-- BEGIN Dataset content --
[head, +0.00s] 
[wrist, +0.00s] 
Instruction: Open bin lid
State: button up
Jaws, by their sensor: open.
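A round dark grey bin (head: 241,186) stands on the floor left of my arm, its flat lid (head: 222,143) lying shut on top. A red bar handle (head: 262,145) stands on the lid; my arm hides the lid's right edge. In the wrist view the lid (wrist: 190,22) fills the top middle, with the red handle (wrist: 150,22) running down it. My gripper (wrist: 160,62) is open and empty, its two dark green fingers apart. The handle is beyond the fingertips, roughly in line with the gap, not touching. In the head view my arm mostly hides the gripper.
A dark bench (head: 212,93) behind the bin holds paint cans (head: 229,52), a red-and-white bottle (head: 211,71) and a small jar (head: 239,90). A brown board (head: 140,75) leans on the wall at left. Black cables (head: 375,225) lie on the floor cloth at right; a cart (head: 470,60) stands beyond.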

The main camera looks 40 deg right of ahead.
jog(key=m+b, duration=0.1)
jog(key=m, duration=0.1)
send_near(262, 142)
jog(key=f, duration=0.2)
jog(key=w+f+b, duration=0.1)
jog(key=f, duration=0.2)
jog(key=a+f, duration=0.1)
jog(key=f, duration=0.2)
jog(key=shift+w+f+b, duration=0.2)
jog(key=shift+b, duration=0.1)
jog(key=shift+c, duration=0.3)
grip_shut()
-- END Dataset content --
-- BEGIN Dataset content --
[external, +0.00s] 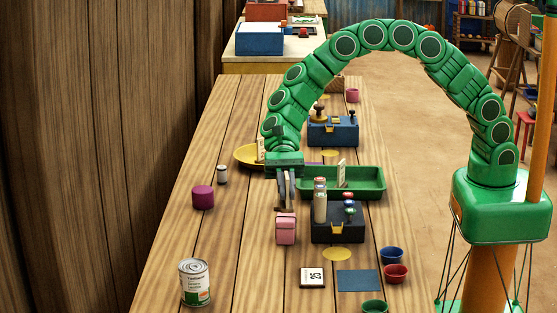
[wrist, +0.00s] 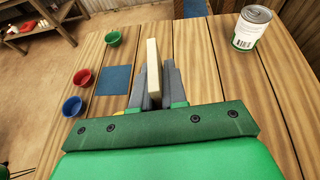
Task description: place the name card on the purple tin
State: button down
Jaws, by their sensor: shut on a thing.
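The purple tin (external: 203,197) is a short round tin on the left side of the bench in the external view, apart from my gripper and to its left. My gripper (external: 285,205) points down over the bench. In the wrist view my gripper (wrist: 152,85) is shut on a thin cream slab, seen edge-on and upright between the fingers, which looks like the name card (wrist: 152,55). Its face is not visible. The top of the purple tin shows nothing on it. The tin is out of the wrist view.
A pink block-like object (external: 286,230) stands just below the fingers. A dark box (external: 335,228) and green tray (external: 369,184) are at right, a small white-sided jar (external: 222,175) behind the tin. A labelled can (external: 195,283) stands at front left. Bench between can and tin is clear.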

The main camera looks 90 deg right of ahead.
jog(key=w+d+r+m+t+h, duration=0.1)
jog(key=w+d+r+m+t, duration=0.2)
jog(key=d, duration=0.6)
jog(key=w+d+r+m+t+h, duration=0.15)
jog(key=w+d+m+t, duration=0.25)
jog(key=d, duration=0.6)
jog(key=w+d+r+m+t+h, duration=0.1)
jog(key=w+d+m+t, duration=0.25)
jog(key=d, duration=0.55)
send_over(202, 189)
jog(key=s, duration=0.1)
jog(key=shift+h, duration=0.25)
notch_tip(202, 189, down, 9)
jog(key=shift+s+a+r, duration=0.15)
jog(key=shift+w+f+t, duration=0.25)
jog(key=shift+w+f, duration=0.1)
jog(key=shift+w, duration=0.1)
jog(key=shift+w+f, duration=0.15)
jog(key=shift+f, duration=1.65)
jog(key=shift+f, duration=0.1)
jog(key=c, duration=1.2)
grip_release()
-- END Dataset content --
• _Problem to solve_
Extract the lines of the preceding material that run from the line with "Task description: place" through the line with "State: button down", inclusive, reproducing them exactly and adding nothing.

• _Answer_
Task description: place the name card on the purple tin
State: button down

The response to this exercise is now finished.